Synthesis, Structure, and Thermoelastic Properties of LiSn2Br3(CN2) and Sn4Br2(CN2)3

• Published in: European journal of inorganic chemistry Vol. 2021; no. 44; pp. 4572 - 4578
• Main Authors: Löber, Manuel, Ströbele, Markus, Romao, Carl P., Meyer, Hans‐Jürgen
• Format: Journal Article
• Language: English
• Published: Weinheim Wiley Subscription Services, Inc 25.11.2021
• Subjects: Carbodiimide; Carbodiimides; Crystal structure; DFPT; Differential thermal analysis; DTA; Halides; Inorganic chemistry; Lithium; Metathesis; Perturbation theory; Solid-State Reaction; Thermal expansion; Thermoelastic properties; Tin
• ISSN: 1434-1948; 1099-0682
• DOI: 10.1002/ejic.202100660

Tin carbodiimides have been reported with various compositions, prepared via solid‐state metathesis reactions by heating tin halides and lithium carbodiimide at moderate temperatures. The formations of two new compounds, LiSn2Br3(CN2) and Sn4Br2(CN2)3 are monitored by differential thermal analysis (DTA), and crystal structures are reported as refined on basis of X‐ray diffraction studies. The structure of LiSn2Br3(CN2) can be described by two interpenetrating frameworks of corner‐linked coordination polyhedra, raising the possibility of negative thermal expansion (NTE) as investigated by density functional perturbation theory (DFPT). Like some previously reported tin carbodiimide compounds, LiSn2Br3(CN2) was also found to be a semiconductor with an indirect band gap of 2.5 eV, as determined by DFT calculations.

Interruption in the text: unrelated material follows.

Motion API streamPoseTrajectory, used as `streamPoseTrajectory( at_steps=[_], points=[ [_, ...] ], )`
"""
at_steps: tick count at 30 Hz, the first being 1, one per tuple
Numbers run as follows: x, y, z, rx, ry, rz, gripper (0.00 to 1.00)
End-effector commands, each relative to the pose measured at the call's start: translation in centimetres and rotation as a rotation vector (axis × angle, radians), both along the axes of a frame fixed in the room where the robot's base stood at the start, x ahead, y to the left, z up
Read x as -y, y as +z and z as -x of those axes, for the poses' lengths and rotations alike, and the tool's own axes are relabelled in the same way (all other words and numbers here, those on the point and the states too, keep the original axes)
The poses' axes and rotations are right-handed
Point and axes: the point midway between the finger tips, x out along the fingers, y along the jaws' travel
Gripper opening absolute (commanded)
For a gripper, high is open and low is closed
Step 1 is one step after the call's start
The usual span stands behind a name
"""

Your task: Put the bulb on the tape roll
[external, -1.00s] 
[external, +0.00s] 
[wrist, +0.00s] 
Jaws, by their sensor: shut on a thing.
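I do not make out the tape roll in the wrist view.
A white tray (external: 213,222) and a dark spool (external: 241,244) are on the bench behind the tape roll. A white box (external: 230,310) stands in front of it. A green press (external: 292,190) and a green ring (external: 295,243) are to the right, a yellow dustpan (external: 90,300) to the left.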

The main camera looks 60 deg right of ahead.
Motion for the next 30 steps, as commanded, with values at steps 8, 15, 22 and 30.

Two tin bromide carbodiimide compounds LiSn2Br3(CN2) and Sn4Br2(CN2)3 were synthesized via solid‐state metathesis reactions. The structures were determined by single‐crystal X‐ray diffraction and found to be isotypic to some already known compounds. DTA studies reveal, that LiSn2Br3(CN2) is formed as early as 150 °C and transforms later into Sn4Br2(CN2)3. DFPT calculations indicated negative thermal expansion of LiSn2Br3(CN2) at low temperatures.